Data supplied:
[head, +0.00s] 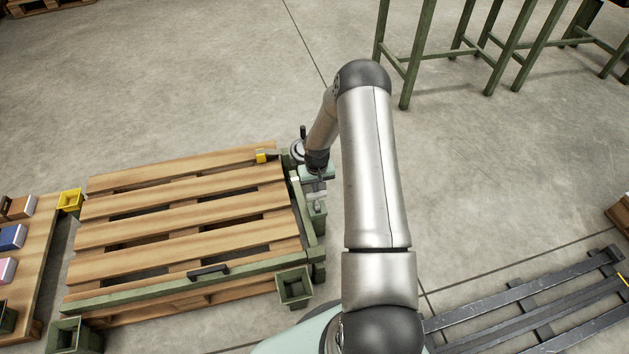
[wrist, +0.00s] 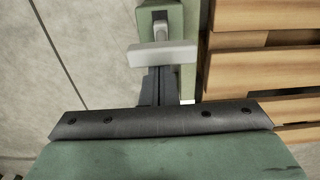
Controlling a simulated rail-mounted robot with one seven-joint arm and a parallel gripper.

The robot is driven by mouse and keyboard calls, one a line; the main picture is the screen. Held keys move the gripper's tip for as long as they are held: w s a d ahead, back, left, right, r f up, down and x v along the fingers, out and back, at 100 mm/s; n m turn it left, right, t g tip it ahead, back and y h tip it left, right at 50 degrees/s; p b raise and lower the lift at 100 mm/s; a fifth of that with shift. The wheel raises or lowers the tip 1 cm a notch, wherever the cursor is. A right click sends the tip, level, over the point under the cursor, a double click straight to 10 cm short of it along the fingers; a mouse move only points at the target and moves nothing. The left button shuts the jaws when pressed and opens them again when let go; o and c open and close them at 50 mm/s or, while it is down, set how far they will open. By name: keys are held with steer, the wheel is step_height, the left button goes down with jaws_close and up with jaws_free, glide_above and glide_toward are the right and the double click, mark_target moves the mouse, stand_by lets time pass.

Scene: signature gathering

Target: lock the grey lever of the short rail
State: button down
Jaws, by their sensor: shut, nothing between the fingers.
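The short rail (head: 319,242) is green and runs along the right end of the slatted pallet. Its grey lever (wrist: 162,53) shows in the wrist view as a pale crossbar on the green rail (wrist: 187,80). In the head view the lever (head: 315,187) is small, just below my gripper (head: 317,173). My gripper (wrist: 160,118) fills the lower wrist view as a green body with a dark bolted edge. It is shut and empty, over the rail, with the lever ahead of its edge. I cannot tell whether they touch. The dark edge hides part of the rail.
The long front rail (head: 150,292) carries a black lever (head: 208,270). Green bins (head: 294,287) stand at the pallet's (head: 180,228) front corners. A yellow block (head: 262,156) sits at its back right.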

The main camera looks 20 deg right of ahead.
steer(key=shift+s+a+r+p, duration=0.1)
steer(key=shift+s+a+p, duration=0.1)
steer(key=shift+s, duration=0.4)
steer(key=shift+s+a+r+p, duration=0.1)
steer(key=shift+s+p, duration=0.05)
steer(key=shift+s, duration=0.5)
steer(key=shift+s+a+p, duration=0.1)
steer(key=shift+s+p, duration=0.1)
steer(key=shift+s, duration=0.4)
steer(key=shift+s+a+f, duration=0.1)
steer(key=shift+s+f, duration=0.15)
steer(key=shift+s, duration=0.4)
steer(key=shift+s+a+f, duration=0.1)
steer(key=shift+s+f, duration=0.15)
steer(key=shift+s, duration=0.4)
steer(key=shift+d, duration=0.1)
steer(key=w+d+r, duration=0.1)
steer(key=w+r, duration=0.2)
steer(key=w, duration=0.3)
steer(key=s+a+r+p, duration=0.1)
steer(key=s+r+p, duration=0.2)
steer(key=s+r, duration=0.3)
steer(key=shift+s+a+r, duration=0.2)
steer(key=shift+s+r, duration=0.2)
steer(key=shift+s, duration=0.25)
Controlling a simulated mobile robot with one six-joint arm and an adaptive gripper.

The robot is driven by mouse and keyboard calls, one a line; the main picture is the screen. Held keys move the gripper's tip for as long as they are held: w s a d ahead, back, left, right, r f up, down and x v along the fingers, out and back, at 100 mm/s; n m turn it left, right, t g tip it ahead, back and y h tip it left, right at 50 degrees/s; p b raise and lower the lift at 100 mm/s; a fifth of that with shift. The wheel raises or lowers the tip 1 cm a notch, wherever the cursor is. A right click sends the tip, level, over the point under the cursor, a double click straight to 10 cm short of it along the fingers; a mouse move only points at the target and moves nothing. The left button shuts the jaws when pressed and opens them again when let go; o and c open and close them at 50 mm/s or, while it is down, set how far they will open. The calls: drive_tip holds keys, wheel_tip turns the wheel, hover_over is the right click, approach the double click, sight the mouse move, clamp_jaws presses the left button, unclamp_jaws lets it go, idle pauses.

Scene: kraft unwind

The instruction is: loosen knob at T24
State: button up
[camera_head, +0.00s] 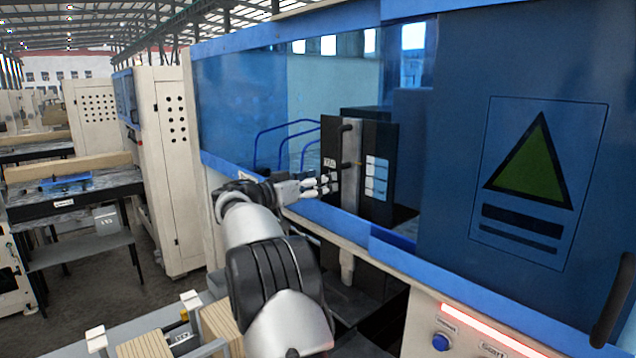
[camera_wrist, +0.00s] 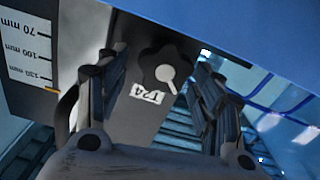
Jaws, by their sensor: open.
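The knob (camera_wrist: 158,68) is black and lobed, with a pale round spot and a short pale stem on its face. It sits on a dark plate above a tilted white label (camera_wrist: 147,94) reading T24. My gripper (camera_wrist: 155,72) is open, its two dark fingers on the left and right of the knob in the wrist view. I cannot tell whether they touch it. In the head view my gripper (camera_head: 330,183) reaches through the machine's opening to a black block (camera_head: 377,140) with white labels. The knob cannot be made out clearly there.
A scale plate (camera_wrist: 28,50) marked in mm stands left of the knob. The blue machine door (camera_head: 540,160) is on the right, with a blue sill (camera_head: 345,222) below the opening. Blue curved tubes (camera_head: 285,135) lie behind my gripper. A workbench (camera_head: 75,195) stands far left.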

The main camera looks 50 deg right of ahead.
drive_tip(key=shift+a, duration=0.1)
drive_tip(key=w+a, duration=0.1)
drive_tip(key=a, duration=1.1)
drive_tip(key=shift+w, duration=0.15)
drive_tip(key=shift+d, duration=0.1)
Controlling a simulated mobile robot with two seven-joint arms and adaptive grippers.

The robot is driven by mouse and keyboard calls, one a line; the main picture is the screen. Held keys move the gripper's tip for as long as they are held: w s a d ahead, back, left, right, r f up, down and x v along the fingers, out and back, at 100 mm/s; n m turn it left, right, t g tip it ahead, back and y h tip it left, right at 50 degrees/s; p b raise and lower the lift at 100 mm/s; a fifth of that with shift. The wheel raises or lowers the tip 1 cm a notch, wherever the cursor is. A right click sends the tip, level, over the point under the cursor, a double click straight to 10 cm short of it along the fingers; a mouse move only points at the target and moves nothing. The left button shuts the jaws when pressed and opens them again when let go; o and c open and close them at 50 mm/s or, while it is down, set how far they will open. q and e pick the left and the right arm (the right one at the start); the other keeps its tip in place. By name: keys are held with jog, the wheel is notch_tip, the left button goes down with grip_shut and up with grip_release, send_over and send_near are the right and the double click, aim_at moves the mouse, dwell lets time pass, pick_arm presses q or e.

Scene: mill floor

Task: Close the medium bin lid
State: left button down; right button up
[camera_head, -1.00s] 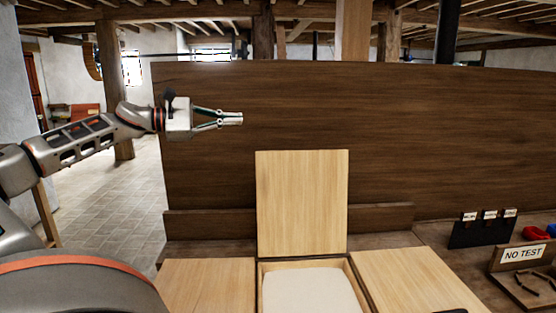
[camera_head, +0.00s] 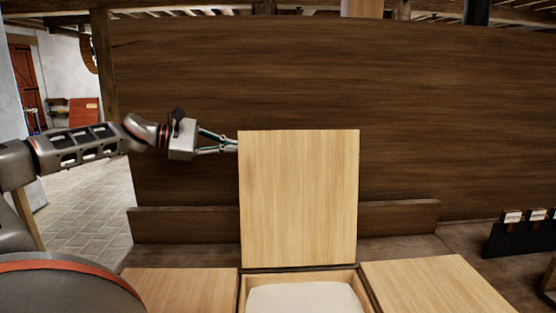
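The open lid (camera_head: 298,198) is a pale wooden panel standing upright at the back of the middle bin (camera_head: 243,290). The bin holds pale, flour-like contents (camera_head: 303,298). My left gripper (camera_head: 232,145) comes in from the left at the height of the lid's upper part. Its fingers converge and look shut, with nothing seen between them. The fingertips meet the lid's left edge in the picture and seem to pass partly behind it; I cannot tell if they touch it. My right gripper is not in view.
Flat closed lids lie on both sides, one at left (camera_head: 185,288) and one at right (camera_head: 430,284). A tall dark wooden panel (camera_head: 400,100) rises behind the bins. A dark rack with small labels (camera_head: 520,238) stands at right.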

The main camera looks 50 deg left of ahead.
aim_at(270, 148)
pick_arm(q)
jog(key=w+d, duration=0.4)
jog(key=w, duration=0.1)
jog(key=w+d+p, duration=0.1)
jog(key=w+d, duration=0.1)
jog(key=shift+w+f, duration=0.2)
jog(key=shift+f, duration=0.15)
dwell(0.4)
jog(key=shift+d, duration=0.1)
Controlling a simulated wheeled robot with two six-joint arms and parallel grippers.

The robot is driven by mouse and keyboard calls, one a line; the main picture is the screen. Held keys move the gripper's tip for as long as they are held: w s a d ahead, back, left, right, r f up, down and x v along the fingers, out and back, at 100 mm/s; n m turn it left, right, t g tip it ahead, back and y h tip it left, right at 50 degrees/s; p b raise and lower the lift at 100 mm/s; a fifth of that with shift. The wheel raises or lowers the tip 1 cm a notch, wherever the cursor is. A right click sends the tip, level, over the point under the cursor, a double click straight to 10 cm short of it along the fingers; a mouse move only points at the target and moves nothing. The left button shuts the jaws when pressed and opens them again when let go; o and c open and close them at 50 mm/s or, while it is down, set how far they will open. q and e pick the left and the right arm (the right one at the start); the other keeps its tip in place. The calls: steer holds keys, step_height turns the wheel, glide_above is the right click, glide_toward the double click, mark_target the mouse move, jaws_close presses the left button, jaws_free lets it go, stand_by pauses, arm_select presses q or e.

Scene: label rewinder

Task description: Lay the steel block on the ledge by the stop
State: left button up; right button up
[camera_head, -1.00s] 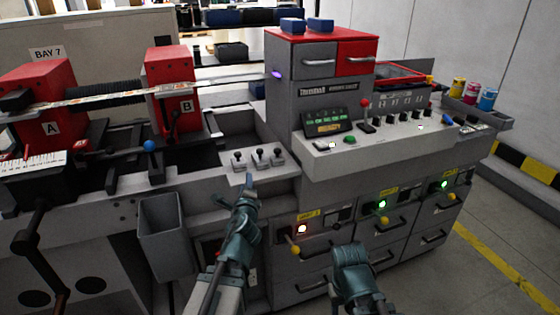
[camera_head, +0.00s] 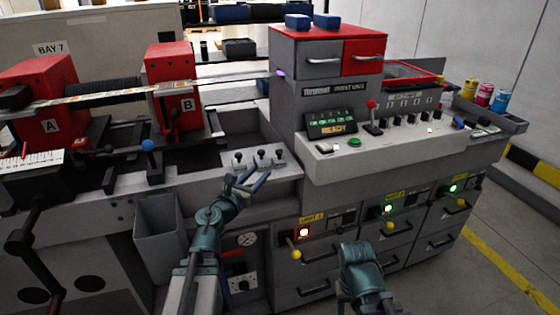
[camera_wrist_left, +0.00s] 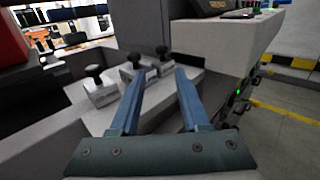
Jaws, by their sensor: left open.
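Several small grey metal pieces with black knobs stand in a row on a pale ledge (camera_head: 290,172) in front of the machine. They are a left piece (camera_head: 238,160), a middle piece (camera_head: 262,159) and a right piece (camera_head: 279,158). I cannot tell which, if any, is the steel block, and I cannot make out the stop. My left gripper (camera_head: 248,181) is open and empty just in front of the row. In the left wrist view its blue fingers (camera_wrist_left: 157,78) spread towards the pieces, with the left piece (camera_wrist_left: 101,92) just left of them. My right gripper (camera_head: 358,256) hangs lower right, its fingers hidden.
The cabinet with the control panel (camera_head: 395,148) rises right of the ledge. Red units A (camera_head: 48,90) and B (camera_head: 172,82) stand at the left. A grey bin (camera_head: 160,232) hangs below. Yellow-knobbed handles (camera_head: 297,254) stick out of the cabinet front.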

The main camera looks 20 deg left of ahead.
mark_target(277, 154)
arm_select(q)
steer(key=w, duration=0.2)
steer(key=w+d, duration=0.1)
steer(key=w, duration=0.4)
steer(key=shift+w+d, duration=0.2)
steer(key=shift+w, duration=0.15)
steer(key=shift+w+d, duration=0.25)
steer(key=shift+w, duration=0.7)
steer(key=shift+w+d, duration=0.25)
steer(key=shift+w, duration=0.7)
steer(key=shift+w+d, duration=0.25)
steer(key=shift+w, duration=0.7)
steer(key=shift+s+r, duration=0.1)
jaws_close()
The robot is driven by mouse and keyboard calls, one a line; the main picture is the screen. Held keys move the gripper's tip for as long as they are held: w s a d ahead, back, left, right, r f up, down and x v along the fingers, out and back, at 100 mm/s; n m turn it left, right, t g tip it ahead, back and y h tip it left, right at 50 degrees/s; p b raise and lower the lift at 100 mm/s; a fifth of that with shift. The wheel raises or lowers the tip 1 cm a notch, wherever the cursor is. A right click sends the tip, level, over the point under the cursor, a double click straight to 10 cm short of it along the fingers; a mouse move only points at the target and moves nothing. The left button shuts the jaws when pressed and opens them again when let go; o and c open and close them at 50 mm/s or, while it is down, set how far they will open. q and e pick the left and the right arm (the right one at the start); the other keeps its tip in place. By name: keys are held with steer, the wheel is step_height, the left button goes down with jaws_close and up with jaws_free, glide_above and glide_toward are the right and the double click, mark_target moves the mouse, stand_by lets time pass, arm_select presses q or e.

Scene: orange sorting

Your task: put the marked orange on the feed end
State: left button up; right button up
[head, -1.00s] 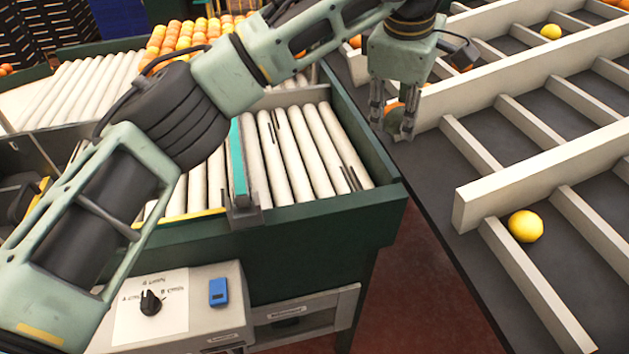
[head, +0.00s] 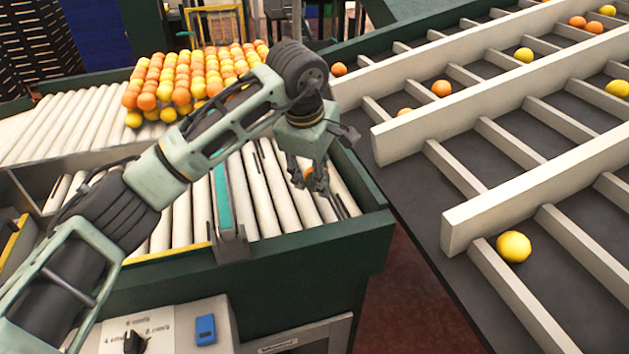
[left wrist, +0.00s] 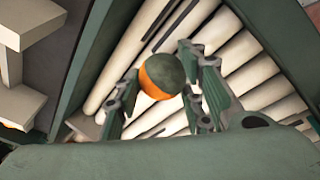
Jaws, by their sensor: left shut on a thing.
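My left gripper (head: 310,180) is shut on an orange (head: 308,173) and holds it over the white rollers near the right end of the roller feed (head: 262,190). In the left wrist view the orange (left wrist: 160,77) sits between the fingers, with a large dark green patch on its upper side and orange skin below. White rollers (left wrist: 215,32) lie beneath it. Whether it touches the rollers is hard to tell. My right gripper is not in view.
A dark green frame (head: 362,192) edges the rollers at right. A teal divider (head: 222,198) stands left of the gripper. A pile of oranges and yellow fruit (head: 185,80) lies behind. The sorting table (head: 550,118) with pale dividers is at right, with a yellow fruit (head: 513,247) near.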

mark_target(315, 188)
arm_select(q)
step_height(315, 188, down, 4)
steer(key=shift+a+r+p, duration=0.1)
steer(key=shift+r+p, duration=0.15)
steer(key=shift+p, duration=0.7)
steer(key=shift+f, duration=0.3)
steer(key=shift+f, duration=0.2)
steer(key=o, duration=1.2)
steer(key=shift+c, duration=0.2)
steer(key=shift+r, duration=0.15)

Set task: How many of the lines above include the string "seven"? Reply with the number by itself.

Answer: 2